> **Goal**: Extract all lines in the data that contain the word "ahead".

> **Given data**:

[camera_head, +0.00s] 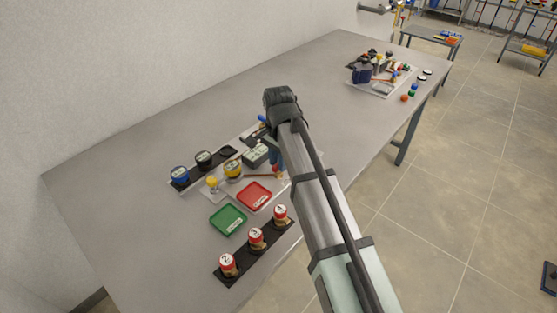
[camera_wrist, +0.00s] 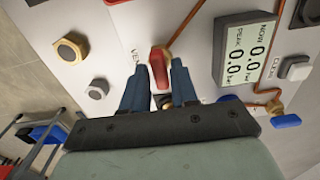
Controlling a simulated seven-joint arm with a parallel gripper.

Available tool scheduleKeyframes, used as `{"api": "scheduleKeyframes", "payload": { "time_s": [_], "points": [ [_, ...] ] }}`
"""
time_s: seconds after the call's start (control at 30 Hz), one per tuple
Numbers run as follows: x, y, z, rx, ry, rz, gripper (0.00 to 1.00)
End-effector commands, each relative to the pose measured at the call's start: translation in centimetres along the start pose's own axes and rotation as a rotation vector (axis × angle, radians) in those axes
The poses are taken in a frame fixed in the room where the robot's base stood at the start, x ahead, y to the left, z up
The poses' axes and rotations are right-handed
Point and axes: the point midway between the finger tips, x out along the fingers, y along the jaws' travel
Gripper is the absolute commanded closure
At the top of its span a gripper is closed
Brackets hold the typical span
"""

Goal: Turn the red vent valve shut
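The red vent valve handle (camera_wrist: 158,68) is an elongated red lever on the white panel in the wrist view, beside a partly hidden "VENT" label. A copper pipe runs up from it. My gripper (camera_wrist: 157,76) has its two blue fingers apart, one on each side of the handle. I see gaps between the fingers and the handle, and I cannot tell if the tips reach its depth. In the head view my gripper (camera_head: 277,160) points down over the panel, and my arm hides much of the valve area.
A gauge (camera_wrist: 246,50) reading 0.0 stands right of the valve, with a blue handle (camera_wrist: 286,121) below it. Round knobs (camera_wrist: 71,48) sit at left. A red tray (camera_head: 254,196), a green tray (camera_head: 228,219) and red-topped cans (camera_head: 256,238) are near my arm.

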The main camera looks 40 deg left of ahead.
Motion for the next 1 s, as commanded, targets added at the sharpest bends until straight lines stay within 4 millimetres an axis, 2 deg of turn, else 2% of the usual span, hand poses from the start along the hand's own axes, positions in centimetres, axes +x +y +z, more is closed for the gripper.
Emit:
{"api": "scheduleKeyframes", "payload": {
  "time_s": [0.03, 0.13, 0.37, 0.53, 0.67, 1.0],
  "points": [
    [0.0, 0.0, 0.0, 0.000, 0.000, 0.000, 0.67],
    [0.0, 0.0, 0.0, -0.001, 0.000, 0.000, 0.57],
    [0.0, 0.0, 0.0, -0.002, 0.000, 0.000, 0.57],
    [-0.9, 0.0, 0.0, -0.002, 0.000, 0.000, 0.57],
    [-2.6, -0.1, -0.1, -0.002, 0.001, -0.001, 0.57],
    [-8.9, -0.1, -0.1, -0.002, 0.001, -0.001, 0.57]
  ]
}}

> **Expected answer**:
The poses are taken in a frame fixed in the room where the robot's base stood at the start, x ahead, y to the left, z up
The main camera looks 40 deg left of ahead.

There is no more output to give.